Proximité du pouvoir

Ceux-ci peuvent se vanter de leur proximité avec les cercles de Saïd Bouteflika, ce qui constitue une garantie de prospérité. Ali Haddad ne s’en cache pas. Il revendique publiquement cette amitié. Mais en 2014, pour prendre la tête du FCE, il était candidat unique, signe que la modernité n’a pas encore traversé les rangs du FCE.
A l’inverse, Issad Rebrab, qui pèserait près de cinq milliards de dollars de chiffres d’affaires, veut apparaitre comme l’homme moderne, ayant recours au marché ou à ses fonds propres pour financer ses projets. C’est ce qu’il va faire aussi bien pour ses acquisitions en Europe que pour le projet de cimenterie  d’El-Khroub, une usine qui produira quatre millions de tonnes par an.

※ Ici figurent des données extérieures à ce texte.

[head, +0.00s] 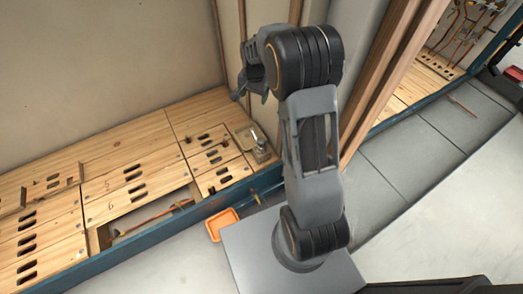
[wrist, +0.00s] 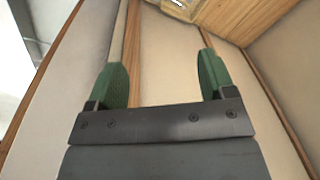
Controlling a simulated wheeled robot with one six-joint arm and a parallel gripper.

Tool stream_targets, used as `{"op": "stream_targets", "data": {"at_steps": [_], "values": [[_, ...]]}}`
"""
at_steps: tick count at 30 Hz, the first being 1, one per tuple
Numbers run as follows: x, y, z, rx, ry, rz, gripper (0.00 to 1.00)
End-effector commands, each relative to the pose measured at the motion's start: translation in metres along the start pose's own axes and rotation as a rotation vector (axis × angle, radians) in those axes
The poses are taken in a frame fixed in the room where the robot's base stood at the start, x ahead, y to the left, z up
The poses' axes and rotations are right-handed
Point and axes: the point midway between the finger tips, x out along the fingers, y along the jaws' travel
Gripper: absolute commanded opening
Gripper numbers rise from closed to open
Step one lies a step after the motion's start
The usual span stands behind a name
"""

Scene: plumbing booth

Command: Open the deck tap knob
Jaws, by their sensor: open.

Pas de faveurs de la part de l’Etat, répète son entourage. Mais sur ce terrain, il est difficile de présenter un casier judiciaire vierge en Algérie. Le ministre de l’Industrie, Abdelouahab Bouchouareb, l’a d’ailleurs rappelé, dans une sortie remarquée. M. Rebrab n’aurait jamais atteint la dimension qui est la sienne sans un accompagnement du pouvoir. Un doux euphémisme pour rappeler que le patron de Cevital a largement tiré profit de sa proximité avec le pouvoir politique à ses débuts, une période sur laquelle M. Rebrab veut tourner la page.